By Lawi Weng & Nan Lwin Hnin Pwint 5 November 2018

YANGON/Mon State — The Restoration Council of Shan State (RCSS) claims that the Myanmar military last week warned ethnic Shan living in northern Shan State that they could be arrested under the Unlawful Associations Act if they interact with the armed group.

The RCSS first made the claim via its media outlet, Tai Freedom.

It reported that officers from Military Operation Command No. 1, based in Kyaukme Township, called residents from four township quarters with large Shan populations — Mong Tin, Mang Khar, Sakandar and Naung Bein — to a meeting on Wednesday to issue the warning

Colonel Sai Oo, a spokesman for the RCSS, told The Irrawaddy on Monday that he could not understand why the military would make such a threat and that the group would contact the command center to find out.

“The RCSS is a legal organization and it is not unofficial anymore. They should not threaten our local people,” he said.

Sai Tun Win, who represents Kyaukme in the state legislature, told The Irrawaddy that he had heard that the military had called a meeting with the area’s Shan residents but did not know the details.

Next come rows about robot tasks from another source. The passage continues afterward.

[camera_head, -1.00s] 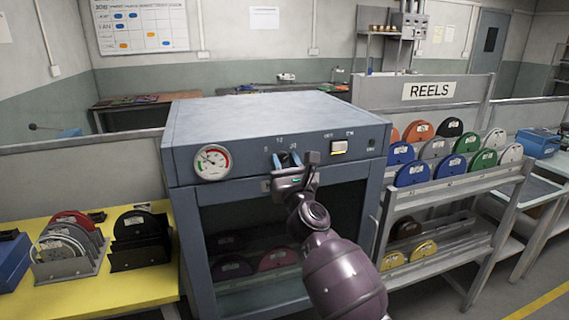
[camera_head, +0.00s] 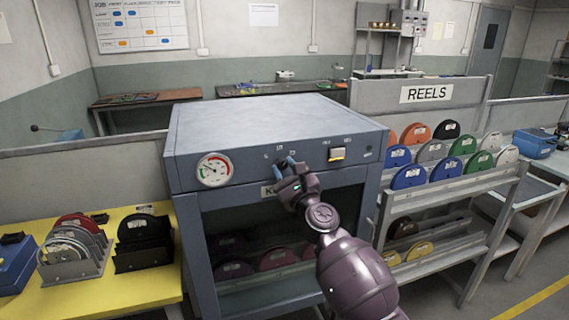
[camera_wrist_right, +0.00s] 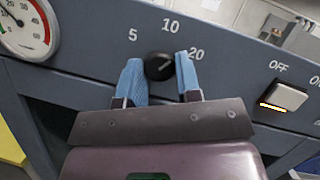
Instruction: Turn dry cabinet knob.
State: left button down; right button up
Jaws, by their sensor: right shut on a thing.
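The dry cabinet (camera_head: 270,118) is a grey box with a window front and a control strip along its top front edge. Its black knob (camera_wrist_right: 158,66) sits below a dial scale marked 5, 10 and 20 in the right wrist view. A faint light line on the knob slopes up to the right. My right gripper (camera_head: 286,165) is at the knob, its blue fingers one on each side, shut on it. In the head view the gripper partly hides the knob. My left gripper is not in view.
Left of the knob is a round gauge (camera_head: 214,170); right of it is an OFF/ON switch (camera_head: 336,154) with a lit yellow strip. A reel rack (camera_head: 455,185) stands close on the right. A yellow table (camera_head: 110,290) with reels stands on the left.

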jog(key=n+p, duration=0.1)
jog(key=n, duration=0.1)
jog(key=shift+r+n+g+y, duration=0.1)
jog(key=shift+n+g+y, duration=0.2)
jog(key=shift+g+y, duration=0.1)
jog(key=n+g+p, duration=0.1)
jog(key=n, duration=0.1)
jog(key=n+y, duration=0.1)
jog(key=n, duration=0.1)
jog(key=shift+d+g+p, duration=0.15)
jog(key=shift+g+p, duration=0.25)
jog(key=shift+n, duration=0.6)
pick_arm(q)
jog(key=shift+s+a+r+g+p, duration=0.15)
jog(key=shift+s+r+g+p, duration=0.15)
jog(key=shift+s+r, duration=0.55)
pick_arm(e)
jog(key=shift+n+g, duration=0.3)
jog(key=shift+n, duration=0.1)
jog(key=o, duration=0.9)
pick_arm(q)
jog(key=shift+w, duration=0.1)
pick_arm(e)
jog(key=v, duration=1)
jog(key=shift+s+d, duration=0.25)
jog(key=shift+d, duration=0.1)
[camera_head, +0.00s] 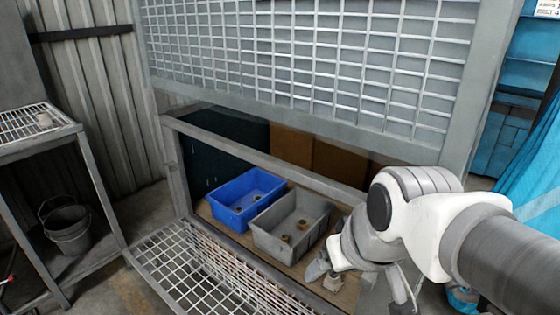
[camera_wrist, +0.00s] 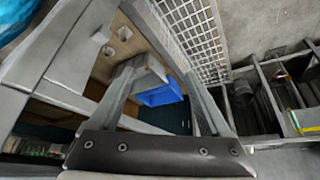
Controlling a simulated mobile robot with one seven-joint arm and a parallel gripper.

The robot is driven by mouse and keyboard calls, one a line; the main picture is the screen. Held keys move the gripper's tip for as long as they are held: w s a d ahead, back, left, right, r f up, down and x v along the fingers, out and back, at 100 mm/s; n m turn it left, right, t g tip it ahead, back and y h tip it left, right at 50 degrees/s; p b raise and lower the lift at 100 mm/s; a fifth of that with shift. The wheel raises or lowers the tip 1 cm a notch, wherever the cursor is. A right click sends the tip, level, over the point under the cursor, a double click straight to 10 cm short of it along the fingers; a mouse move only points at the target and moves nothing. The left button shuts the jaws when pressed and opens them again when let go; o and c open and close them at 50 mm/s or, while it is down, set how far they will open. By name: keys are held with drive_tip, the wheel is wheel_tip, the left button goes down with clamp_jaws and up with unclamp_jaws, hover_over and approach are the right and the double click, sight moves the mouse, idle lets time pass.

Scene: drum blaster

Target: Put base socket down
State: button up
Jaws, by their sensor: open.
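My gripper (camera_head: 360,282) is open at the lower right of the head view, above the wooden board. Its two fingers stand wide apart in the wrist view (camera_wrist: 157,75), with nothing held between them. A small grey base socket (camera_head: 333,282) stands on the board close to the left finger. A blue bin (camera_head: 222,212) and a grey bin (camera_head: 262,240) sit side by side on the board, each with small brown round parts inside. The gripper partly hides the board's right end.
A raised mesh door (camera_head: 310,50) hangs over the cabinet opening, and a lower mesh panel (camera_head: 200,265) juts out in front. The frame's front bar (camera_head: 270,155) crosses above the bins.

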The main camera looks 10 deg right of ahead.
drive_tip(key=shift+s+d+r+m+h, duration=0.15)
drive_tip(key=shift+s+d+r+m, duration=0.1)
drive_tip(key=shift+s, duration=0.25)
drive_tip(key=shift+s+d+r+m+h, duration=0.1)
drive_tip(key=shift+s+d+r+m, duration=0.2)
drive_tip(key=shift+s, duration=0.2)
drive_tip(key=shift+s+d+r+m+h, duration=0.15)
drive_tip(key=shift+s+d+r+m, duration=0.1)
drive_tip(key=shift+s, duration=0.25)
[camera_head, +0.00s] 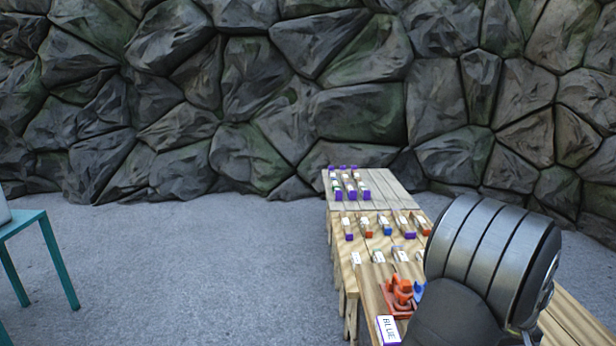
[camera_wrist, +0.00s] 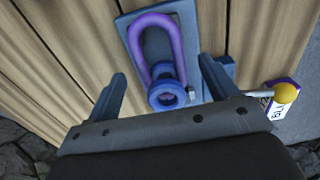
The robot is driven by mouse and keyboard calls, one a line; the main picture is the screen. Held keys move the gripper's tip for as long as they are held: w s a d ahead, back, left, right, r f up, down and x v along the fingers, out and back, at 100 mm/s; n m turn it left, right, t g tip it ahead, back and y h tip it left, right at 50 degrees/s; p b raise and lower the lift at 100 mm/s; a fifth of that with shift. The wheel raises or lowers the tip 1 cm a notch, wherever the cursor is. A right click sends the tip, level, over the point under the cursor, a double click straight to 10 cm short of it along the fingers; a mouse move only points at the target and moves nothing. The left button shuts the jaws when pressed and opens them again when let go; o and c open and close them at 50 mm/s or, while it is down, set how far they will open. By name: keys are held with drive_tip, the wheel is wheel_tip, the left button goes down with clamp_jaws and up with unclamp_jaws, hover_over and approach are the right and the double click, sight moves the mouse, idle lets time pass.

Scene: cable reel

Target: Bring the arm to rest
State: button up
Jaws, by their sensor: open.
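In the wrist view my gripper (camera_wrist: 162,69) is open, with its two fingers apart on either side of a blue fixture. The fixture has a blue base plate (camera_wrist: 130,28) on wooden boards, a round blue spool (camera_wrist: 167,96) and a purple cable loop (camera_wrist: 178,42) around blue posts. Nothing is clearly pinched between the fingers; contact with the fixture cannot be told. In the head view my dark arm link covers the lower right, and the gripper is hidden.
A wooden bench (camera_head: 377,295) holds an orange-red fixture (camera_head: 400,292), a blue part (camera_head: 419,291) and a "BLUE" label block (camera_head: 388,330). Stepped shelves behind carry several labelled blocks. A teal table (camera_head: 22,222) stands left; floor between is clear.

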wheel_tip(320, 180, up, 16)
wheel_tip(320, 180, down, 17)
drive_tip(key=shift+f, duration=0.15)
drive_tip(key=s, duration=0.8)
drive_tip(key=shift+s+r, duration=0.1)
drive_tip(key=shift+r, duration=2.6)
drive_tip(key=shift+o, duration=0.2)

He said residents live in constant fear of the military, RCSS and other armed groups active in the area.

“Our people have to be afraid of every armed group, including the Tatmadaw [military]. They have to provide them with food every time those armed groups ask for it because they are afraid,” he said.

When the RCSS signed the Nationwide Ceasefire Agreement in 2015, the government announced that its members would no longer be subject to the Unlawful Associations Act, meaning anyone could make contact with the ethnic armed group without fear of arrest.

But the two have periodically clashed over territory, and tensions between the RCSS and military have been on the rise lately.

Last week the RCSS said it would no longer attend every single meeting of the Joint Ceasefire Monitoring Committee after accusing the military of serial violations and the committee of not following the rules.